AIM> Copy out every line that contains "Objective".

DATA LISTING>
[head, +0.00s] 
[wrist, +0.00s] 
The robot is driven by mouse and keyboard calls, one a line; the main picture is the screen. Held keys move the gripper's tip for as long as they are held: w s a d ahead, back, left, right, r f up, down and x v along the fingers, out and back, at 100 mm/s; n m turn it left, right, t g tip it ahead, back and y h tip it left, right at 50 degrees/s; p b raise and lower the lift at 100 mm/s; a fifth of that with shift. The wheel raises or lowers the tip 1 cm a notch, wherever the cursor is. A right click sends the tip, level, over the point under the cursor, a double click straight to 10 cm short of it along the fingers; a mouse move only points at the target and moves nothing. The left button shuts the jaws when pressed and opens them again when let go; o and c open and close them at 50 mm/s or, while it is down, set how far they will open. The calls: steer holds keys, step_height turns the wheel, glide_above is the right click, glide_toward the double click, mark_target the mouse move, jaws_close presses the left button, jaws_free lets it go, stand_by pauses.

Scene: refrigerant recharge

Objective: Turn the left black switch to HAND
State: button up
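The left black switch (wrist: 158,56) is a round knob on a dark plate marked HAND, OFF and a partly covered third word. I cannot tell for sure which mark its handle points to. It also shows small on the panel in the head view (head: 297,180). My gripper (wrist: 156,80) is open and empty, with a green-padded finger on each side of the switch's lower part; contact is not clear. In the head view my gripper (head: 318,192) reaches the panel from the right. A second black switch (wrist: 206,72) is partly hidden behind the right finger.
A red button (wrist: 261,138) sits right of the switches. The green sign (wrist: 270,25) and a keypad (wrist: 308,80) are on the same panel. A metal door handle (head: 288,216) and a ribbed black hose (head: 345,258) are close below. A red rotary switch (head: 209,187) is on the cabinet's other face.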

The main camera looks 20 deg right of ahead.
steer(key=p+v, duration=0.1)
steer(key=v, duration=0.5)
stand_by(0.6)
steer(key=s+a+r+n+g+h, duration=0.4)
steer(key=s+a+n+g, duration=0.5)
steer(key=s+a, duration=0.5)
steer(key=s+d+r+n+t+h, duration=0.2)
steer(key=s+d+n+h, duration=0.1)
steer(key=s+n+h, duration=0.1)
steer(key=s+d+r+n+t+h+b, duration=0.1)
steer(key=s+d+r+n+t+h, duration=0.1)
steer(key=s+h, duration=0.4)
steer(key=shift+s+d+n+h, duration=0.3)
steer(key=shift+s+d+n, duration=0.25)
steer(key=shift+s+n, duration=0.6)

---

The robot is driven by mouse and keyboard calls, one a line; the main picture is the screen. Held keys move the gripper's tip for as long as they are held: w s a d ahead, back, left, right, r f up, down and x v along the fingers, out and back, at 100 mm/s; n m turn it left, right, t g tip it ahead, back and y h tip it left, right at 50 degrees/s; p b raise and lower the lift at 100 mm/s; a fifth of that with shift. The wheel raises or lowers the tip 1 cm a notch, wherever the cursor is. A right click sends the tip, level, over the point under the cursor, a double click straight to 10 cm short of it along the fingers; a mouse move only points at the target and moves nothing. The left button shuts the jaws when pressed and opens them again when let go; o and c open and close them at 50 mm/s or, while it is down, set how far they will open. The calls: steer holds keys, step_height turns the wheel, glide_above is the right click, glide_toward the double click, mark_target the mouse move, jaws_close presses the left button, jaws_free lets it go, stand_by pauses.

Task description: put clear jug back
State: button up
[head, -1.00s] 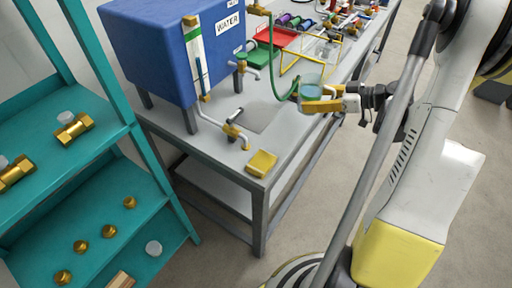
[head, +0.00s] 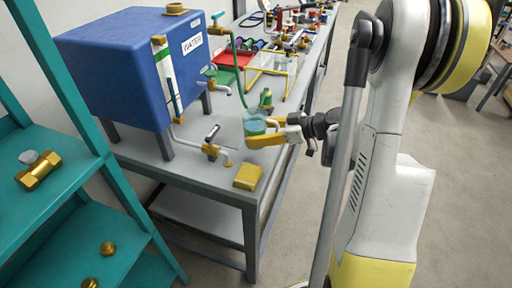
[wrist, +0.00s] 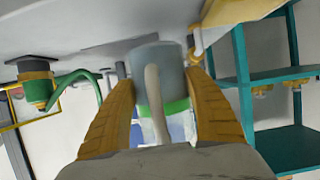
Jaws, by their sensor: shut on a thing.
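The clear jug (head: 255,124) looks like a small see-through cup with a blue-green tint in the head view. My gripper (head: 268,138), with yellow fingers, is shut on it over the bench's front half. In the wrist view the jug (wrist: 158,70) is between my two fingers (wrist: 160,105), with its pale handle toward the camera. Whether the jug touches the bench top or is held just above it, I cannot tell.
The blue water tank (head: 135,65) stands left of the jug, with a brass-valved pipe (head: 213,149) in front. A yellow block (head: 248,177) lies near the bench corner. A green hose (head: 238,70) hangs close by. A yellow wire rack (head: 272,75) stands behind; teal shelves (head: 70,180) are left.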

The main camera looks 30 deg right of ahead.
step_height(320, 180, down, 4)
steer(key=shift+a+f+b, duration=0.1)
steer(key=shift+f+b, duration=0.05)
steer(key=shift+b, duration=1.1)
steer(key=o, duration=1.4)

--

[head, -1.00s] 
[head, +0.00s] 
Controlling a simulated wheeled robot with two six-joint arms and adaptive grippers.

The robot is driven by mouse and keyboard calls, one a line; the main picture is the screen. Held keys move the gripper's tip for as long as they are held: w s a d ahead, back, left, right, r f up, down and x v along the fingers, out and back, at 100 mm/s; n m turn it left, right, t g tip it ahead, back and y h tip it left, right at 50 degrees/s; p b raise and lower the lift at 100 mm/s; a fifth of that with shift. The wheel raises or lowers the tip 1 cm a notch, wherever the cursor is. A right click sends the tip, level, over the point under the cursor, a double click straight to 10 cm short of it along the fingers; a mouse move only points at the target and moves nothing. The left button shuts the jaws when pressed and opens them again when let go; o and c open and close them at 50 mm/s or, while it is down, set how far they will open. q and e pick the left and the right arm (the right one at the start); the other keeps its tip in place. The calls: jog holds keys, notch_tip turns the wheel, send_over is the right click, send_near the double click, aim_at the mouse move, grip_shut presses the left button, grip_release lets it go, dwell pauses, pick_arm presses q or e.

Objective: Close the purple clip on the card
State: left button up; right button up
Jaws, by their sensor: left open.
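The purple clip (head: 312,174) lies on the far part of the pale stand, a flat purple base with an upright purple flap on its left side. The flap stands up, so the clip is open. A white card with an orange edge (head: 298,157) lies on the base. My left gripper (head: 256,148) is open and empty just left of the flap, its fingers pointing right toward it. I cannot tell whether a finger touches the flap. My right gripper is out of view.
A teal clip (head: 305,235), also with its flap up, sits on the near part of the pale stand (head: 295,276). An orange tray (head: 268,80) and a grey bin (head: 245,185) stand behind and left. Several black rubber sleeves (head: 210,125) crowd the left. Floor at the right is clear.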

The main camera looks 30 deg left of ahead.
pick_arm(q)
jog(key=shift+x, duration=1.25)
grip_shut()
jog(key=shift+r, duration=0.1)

REPLY>
Objective: Turn the left black switch to HAND
Objective: Close the purple clip on the card

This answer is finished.